## [To be done]
Write out, word for word, the stretch of lines beginning at the one with "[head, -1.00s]" and ending at the one with "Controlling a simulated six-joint", omitting the images.
— Begin Supplied information —
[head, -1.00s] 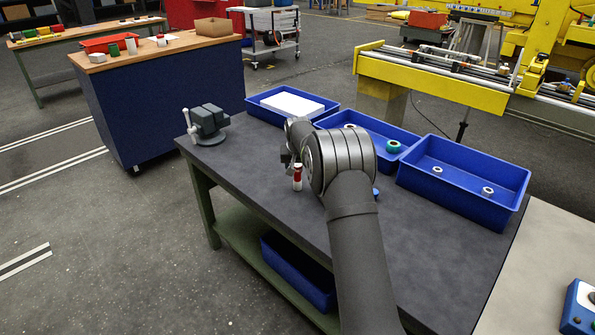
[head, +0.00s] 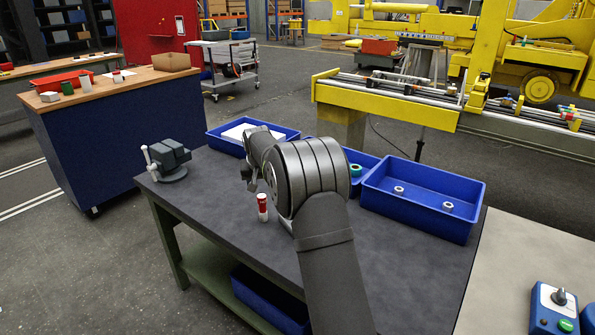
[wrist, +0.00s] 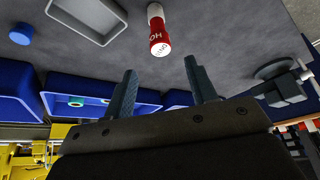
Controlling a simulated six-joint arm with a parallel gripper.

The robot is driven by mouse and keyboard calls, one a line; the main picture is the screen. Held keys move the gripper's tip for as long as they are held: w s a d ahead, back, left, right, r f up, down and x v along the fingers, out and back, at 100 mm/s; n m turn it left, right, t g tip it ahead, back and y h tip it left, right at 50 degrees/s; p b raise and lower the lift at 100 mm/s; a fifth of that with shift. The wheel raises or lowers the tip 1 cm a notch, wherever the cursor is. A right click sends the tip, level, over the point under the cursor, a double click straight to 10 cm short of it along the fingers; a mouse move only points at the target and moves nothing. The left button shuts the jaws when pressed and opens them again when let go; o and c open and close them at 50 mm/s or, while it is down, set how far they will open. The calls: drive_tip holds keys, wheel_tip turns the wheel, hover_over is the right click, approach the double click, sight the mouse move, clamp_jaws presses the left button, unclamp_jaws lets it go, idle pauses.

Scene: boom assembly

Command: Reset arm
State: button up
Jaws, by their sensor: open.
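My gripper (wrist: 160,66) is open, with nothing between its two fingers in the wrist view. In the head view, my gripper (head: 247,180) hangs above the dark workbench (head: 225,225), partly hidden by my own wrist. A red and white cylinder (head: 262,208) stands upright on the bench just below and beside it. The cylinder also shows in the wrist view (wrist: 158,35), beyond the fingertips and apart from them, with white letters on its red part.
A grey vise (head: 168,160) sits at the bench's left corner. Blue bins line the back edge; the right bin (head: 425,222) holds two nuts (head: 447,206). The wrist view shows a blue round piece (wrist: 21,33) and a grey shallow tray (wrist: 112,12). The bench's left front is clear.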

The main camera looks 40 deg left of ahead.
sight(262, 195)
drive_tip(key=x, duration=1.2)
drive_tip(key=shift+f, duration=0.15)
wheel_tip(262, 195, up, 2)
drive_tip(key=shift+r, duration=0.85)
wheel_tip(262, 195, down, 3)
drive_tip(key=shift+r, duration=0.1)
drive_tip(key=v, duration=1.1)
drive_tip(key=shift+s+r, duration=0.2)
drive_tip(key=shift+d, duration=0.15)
— End Supplied information —
— Begin Supplied information —
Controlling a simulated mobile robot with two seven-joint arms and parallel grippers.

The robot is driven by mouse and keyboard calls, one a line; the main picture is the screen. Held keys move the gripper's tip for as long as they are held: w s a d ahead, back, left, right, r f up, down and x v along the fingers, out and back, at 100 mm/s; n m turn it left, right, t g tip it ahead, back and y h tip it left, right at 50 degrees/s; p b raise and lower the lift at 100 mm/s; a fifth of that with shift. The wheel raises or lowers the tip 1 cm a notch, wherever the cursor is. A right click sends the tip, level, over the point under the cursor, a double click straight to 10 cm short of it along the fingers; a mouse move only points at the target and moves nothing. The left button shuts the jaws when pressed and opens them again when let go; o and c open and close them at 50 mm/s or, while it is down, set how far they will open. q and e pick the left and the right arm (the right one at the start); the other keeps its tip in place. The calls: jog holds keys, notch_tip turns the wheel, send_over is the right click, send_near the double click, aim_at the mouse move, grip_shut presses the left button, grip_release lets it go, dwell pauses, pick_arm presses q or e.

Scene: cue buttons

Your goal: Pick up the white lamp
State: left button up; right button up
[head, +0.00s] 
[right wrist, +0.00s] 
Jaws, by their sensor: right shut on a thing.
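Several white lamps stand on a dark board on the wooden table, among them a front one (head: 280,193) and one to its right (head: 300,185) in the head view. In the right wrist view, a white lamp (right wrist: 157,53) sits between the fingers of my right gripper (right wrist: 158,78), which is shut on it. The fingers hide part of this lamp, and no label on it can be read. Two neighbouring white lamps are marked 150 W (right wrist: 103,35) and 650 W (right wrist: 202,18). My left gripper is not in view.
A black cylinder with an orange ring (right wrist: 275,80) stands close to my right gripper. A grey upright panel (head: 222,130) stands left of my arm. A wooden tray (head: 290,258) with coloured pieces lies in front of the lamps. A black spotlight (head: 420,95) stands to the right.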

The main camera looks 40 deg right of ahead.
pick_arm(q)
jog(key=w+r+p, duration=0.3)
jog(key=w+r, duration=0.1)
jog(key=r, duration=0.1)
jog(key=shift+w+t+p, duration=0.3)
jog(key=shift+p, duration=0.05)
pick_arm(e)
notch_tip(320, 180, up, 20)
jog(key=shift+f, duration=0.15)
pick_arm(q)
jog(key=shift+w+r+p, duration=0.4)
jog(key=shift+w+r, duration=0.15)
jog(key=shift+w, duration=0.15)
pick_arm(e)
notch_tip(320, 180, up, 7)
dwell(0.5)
— End Supplied information —
— Begin Supplied information —
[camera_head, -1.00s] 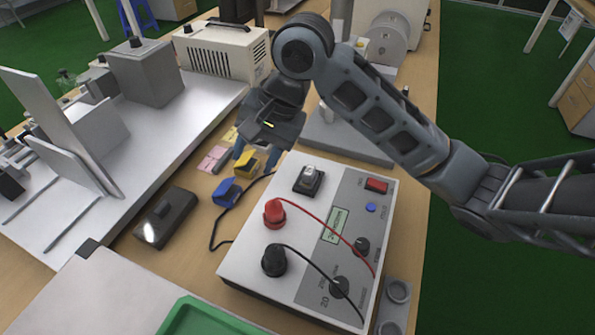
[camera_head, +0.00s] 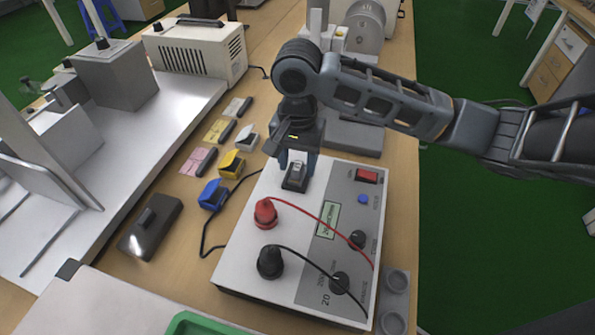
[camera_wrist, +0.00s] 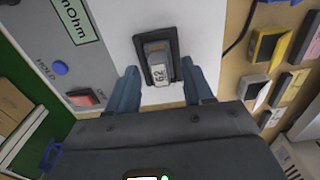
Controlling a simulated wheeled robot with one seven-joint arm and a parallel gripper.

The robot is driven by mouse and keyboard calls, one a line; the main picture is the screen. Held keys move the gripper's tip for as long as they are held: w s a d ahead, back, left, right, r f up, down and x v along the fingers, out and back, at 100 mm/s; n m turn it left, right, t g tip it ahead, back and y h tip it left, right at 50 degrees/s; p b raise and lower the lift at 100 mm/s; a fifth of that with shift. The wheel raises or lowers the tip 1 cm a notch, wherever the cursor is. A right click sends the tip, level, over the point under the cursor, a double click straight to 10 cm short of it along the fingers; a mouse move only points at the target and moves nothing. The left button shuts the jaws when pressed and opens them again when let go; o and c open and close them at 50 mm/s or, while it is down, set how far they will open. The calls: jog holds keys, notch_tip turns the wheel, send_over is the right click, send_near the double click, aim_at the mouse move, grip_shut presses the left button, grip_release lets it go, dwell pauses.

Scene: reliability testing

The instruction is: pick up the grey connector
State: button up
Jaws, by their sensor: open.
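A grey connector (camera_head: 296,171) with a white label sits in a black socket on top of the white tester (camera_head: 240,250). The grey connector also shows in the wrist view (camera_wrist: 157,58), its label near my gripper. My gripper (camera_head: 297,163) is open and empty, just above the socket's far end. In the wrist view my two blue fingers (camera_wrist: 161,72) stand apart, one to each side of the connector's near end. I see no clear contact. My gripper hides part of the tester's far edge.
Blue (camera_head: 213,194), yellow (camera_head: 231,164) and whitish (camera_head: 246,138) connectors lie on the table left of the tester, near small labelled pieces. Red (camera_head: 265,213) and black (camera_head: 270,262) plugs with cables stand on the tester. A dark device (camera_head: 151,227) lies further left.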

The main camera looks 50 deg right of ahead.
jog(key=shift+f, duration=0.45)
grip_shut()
— End Supplied information —
## [Result for this task]
[head, -1.00s] 
[head, +0.00s] 
[wrist, +0.00s] 
Controlling a simulated six-joint arm with a parallel gripper.

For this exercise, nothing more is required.